Problem requirements
Check every line below for the word "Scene" and copy each one that has it.

Data entries
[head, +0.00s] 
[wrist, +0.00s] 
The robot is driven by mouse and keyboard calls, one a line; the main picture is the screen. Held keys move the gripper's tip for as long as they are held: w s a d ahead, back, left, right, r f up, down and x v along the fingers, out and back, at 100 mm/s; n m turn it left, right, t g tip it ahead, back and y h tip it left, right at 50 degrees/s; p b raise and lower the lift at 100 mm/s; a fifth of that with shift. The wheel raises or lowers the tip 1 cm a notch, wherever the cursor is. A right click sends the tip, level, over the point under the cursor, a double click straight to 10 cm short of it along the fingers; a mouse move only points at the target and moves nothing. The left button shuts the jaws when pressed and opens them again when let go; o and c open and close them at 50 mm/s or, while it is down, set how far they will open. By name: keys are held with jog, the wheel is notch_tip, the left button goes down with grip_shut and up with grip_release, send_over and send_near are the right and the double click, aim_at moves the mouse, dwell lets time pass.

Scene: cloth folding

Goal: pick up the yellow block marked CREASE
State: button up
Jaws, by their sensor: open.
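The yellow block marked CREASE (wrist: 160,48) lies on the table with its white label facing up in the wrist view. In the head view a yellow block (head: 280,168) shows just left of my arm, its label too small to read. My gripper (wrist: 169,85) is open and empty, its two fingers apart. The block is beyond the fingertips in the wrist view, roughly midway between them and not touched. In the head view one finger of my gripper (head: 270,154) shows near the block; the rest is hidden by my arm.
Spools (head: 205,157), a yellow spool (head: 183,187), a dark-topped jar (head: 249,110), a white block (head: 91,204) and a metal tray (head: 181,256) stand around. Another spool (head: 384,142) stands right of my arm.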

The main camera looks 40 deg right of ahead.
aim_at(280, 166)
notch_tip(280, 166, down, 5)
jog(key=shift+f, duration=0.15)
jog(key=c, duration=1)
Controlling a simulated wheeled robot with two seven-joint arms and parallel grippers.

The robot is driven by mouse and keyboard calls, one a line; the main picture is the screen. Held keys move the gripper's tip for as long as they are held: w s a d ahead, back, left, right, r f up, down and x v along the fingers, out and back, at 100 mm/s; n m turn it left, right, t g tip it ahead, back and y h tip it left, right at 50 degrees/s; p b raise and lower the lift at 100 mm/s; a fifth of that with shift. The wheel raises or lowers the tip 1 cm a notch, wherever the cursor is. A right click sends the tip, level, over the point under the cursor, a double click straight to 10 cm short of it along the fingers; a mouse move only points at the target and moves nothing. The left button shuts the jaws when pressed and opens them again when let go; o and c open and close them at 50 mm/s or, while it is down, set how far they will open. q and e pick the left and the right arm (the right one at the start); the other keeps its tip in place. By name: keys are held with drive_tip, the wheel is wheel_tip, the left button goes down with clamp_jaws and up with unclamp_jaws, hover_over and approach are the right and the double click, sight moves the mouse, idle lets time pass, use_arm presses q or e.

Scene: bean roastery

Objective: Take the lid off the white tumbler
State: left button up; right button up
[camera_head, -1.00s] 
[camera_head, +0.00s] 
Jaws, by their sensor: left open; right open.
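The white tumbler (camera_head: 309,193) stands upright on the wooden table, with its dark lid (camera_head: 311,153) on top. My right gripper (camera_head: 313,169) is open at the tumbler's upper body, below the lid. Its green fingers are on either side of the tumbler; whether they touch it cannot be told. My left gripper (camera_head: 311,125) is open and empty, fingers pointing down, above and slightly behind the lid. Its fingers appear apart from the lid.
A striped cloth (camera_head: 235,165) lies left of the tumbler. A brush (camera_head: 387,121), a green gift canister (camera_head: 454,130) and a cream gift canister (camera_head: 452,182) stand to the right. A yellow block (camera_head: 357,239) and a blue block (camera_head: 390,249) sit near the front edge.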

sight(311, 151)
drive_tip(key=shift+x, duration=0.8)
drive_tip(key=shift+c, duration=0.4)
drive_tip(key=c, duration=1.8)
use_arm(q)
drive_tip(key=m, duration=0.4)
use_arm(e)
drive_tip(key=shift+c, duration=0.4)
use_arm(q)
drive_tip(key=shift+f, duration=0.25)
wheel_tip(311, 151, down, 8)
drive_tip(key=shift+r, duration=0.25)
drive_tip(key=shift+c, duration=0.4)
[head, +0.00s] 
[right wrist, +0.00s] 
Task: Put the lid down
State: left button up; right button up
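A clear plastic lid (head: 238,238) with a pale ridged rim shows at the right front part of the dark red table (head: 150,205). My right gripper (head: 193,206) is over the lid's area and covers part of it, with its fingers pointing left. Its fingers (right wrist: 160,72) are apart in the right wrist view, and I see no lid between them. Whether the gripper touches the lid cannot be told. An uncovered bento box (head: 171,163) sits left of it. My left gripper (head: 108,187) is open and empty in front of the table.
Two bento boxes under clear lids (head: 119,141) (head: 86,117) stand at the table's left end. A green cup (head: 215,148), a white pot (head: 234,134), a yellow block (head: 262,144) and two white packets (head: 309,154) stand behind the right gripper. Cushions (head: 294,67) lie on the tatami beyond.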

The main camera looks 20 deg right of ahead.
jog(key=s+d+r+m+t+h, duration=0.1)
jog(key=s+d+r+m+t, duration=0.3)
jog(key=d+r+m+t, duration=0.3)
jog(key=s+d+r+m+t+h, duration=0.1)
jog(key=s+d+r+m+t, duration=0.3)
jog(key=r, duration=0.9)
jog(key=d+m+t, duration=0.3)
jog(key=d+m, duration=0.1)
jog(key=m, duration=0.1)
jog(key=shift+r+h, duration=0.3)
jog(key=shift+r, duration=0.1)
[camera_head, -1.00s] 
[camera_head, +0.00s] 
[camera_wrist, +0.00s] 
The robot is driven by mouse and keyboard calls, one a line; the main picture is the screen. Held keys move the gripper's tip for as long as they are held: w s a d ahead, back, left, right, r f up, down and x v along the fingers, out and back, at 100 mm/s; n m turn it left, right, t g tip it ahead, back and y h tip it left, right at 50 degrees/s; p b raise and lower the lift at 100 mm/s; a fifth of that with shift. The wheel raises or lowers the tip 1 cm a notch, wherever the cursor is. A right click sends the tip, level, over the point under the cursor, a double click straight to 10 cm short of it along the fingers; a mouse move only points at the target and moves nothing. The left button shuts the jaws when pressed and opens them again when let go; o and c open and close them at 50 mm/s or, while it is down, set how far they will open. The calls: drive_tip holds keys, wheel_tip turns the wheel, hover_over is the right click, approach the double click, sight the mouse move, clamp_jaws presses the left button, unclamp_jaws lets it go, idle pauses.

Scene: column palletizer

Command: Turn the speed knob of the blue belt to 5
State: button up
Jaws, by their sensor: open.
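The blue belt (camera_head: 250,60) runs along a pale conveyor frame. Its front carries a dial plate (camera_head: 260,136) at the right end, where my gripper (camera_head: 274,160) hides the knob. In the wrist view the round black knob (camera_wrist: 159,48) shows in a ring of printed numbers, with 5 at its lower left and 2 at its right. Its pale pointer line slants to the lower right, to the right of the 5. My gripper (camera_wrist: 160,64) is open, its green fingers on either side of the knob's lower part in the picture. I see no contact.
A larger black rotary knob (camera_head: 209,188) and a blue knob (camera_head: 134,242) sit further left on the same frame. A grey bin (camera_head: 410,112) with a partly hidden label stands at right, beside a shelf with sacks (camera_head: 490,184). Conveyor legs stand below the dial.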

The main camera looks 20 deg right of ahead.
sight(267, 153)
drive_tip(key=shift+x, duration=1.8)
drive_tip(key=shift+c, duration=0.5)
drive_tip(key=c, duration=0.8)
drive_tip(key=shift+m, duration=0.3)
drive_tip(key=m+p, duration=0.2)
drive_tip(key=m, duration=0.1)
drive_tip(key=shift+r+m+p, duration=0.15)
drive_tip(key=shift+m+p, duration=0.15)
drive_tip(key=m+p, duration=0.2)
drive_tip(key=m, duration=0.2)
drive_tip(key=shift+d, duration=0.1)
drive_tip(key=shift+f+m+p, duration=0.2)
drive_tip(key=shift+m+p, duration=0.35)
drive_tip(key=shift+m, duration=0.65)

Reply to the task
Scene: cloth folding
Scene: bean roastery
Scene: column palletizer

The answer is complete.